Bly, of St. Paul, had a milelong curriculum vitae that reflected a lifetime of writing, teaching, mentoring, editing and pamphleteering -- even designing personalized crossword puzzles.
She was formidable -- a tall, three-masted ship of a woman who could, in person or on the page, slice cleanly through pettiness, cruelty, shoddiness, dissembling or wrongdoing. Anyone engaging her in a casual "hello" could expect to be conscripted into action.
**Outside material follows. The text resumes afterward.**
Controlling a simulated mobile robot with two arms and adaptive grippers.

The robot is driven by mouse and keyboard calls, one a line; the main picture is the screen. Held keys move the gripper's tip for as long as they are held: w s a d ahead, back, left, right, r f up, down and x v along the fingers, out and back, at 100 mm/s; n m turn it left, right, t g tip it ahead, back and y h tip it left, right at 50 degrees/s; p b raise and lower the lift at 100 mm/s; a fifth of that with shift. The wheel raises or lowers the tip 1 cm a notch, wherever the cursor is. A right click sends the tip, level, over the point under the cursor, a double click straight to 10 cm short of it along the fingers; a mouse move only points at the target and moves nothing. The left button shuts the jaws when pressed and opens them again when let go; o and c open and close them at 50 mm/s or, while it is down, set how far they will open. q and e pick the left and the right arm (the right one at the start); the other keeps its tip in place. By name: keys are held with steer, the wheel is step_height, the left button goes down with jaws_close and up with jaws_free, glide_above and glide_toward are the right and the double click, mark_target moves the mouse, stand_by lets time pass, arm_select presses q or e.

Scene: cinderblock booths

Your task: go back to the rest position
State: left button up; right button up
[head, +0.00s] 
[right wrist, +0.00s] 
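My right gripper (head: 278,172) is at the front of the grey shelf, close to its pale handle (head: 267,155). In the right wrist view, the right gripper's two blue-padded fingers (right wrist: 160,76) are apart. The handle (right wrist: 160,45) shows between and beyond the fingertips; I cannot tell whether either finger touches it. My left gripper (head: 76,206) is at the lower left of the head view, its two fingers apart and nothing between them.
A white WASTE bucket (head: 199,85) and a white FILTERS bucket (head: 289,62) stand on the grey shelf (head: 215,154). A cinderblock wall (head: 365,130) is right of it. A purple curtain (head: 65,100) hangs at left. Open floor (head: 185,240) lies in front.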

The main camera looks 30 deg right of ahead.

She was equally funny, Holm said, recalling a dinner party at which Bly assured a picky eater that the "ram's milk" he was drinking from her farm was 100 percent organic. It took a while for the joke to sink in, Holm said.
Prairie light
Bly was born in 1930 in Duluth, Minn., to Russell and Mildred McLean. It was a childhood shadowed by war (all three of Bly's brothers were in uniform during World War II) and her mother's suffering (Mildred McLean died of tuberculosis when Carol was 12). She married Robert Bly in 1955, and the two joined forces against the Vietnam War, Watergate, nuclear testing and other issues in their own writings and a series of magazines they published together: The Fifties, The Sixties and The Seventies.
Their farmhouse in Madison, Minn., was an international hub for writers, poets and translators of every kind. Holm was a frequent visitor, as were James Wright, Donald Hall, Lewis Hyde, Louis Simpson, Tomas Tranströmer, Fred and Freya Manfred and many others.